What the task asks: Scan the data below for the string "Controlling". Show every line where it turns up.

Provided records:

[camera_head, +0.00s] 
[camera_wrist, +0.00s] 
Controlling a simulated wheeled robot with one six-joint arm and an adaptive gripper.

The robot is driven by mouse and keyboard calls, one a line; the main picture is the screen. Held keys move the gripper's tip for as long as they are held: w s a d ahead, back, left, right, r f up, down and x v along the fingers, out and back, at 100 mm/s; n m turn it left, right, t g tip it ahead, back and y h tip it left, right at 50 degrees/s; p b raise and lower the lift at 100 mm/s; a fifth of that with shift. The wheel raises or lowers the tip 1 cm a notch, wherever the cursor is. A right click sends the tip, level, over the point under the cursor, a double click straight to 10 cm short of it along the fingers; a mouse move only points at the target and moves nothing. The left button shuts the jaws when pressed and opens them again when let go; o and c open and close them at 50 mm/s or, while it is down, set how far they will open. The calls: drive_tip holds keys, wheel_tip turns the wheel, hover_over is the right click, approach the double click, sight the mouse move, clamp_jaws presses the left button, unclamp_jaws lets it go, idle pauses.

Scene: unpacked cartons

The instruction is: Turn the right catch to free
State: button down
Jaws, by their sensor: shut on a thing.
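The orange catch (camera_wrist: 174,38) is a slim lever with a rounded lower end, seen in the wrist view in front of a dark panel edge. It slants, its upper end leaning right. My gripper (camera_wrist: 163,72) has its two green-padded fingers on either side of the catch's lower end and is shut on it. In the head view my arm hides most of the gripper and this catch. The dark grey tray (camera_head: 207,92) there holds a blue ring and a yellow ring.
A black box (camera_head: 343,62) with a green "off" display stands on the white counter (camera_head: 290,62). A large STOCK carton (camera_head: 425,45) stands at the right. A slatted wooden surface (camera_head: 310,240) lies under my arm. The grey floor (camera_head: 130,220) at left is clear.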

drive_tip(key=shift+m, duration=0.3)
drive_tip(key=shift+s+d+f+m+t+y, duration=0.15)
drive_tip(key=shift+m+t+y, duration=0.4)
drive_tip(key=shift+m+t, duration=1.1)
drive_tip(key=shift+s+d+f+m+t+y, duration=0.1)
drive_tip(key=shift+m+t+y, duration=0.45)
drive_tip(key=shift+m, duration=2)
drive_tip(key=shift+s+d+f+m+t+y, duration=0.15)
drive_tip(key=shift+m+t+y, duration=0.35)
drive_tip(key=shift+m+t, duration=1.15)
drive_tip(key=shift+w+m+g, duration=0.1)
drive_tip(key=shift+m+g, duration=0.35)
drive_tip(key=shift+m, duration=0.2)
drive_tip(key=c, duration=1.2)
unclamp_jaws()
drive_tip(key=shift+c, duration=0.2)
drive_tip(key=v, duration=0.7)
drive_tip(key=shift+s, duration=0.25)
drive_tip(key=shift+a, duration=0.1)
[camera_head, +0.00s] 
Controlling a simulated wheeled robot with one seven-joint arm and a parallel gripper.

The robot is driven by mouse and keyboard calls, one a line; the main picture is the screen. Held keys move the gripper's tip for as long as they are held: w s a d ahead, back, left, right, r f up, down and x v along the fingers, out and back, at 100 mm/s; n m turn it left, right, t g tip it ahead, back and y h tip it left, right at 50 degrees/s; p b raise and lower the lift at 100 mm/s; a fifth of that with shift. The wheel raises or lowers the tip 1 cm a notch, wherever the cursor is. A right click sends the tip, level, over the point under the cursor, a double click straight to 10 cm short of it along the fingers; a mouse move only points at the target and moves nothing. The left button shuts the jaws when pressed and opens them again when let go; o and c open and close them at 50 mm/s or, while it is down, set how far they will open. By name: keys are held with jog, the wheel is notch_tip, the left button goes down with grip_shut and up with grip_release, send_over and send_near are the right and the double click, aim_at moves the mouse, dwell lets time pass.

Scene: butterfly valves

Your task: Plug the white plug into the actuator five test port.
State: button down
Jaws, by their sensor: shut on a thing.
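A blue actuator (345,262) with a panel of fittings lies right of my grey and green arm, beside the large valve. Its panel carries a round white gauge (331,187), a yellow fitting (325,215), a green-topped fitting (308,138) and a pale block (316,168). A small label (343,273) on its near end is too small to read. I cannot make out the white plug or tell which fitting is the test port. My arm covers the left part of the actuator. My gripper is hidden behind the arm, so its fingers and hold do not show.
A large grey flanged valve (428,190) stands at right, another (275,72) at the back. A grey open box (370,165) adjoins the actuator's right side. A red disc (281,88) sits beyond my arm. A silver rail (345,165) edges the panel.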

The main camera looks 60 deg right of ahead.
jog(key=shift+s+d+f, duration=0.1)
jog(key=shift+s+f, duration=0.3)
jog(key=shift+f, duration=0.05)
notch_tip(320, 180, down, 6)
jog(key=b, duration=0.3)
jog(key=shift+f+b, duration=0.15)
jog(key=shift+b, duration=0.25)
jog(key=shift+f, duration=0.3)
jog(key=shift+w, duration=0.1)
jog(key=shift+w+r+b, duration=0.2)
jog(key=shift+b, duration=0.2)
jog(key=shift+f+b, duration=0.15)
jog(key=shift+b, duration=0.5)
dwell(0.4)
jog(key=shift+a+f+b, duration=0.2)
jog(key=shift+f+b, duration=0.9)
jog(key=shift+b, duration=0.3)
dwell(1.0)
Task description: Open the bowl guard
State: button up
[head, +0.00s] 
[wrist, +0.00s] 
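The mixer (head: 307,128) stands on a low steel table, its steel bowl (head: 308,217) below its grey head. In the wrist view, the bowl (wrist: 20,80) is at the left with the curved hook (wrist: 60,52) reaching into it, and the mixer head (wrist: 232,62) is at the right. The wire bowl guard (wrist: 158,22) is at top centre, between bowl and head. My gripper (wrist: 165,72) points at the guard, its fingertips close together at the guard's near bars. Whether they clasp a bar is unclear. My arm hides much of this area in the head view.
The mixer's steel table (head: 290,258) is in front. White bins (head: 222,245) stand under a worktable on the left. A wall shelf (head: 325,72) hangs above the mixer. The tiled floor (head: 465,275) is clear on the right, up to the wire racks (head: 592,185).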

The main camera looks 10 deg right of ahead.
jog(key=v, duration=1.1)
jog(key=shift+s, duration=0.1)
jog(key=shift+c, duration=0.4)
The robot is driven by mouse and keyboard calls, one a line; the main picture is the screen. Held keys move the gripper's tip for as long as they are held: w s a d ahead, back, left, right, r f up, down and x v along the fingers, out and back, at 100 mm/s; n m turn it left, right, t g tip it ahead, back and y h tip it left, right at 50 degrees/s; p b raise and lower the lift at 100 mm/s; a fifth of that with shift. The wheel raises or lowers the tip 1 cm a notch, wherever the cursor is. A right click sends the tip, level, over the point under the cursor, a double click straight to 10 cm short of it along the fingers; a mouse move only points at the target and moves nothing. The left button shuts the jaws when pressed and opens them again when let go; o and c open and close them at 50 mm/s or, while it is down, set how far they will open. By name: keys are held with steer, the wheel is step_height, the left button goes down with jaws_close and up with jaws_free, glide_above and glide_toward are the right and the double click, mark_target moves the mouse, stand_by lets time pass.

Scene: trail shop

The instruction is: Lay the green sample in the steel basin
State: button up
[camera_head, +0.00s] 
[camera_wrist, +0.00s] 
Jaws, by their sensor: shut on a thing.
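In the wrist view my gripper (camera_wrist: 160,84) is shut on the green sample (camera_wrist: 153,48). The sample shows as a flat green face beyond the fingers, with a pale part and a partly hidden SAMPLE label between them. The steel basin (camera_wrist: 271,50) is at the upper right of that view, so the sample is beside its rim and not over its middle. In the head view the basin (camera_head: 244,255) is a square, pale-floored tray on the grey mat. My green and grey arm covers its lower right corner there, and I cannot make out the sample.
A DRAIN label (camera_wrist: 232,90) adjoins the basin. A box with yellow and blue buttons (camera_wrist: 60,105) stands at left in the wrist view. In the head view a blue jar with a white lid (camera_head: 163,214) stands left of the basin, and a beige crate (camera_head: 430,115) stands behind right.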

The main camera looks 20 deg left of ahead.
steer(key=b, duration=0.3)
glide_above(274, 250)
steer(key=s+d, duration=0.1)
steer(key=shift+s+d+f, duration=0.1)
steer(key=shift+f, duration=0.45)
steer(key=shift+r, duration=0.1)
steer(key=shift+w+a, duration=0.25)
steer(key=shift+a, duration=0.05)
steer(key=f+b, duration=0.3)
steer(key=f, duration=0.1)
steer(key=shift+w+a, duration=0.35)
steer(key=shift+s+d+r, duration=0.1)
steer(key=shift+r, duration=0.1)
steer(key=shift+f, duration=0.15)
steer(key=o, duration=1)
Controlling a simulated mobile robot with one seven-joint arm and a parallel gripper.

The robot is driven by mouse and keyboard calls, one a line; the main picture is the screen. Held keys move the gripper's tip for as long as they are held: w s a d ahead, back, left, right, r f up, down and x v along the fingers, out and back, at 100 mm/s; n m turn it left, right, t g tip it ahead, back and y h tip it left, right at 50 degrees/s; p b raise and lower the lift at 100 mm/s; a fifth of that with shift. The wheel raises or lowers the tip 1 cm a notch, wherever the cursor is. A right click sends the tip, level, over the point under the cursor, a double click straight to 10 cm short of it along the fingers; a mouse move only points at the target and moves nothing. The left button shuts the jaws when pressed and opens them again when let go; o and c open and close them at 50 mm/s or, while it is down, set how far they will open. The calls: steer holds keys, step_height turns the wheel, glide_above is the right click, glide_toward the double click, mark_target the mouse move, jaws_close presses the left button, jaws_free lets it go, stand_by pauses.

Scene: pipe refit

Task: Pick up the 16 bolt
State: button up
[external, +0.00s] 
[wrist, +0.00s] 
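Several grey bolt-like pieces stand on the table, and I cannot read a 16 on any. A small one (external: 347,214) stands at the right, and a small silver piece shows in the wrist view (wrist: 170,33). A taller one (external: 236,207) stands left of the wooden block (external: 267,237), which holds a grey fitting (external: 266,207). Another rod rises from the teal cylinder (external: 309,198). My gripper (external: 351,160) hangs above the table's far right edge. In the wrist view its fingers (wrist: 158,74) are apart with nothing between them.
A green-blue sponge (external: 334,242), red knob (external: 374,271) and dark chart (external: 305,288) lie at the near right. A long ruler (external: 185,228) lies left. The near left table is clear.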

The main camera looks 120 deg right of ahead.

Answer to the task:
Controlling a simulated wheeled robot with one six-joint arm and an adaptive gripper.
Controlling a simulated wheeled robot with one seven-joint arm and a parallel gripper.
Controlling a simulated mobile robot with one seven-joint arm and a parallel gripper.

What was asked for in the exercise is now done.